Well, it would be if the only reason she had grabbed the headlines hadn’t been due to her going down in history before our eyes for branding her rival a misogynist – however revitalising it is for a female figurehead to speak out.

Female writers in the UK and in her native Australia have been queuing up to demonstrate their support for her actions. It seems many female politicians and journalists feel the atmosphere in their working environment is hegemonic and are historically scared of saying anything in fear of being cast aside as ‘witches’ or accused of playing the ‘gender card’ – both insults which have been thrust at Gillard.

Thanks to Julia’s lead, they seem willing to follow.

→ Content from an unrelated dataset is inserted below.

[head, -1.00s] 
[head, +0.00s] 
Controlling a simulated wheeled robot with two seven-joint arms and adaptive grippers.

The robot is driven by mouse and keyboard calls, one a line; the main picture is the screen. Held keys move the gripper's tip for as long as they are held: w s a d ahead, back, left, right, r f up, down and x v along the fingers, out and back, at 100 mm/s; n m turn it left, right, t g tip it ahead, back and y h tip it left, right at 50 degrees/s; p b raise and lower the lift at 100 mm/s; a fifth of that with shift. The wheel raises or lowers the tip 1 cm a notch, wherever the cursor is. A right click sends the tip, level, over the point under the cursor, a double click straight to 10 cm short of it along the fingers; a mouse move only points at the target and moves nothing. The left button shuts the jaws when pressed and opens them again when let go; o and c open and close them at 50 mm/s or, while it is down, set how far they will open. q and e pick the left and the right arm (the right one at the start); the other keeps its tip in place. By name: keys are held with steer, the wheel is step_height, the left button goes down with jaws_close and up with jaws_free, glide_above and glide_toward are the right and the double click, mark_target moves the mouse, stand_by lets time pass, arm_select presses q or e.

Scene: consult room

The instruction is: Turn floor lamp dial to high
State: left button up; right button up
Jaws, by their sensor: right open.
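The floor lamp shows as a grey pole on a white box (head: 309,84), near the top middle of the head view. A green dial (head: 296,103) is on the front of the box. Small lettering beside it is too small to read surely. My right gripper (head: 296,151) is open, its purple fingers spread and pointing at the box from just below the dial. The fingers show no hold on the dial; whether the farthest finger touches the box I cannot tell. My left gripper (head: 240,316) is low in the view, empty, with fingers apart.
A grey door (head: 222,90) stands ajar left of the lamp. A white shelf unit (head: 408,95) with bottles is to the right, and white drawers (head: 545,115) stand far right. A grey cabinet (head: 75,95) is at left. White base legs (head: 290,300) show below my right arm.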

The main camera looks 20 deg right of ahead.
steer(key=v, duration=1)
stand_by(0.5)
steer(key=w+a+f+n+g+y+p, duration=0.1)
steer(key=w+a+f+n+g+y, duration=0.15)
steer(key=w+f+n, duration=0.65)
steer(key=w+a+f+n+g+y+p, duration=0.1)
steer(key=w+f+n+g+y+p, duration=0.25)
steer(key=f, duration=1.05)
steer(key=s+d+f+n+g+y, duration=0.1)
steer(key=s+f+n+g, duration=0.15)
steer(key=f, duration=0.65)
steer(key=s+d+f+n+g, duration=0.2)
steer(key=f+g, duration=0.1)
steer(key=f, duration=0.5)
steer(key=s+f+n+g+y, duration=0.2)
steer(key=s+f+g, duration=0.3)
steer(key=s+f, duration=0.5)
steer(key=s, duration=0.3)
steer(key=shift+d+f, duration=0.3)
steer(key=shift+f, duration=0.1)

Social media – a modern-day hero and the most open forum on the planet – is coming to the rescue, providing a useful ‘meeting point’ for women. Tracy Spicer, an Australian broadcast journalist and Gillard supporter, posted an imaginary letter to a fictitious ‘Mr Sexist’ that subsequently received over 7,000 views, putting a somewhat ‘girl power-esque’ stance on the whole thing. In the meantime, Julia’s speech has been watched around two million times, which, if nothing else, shows there’s interest surrounding the topic.

So, the long-standing rocky relationship between the media and womankind continues, although it’s starting to wear increasingly thin. But hey, isn’t ‘thin’ the buzzword when it comes to featuring women in the media?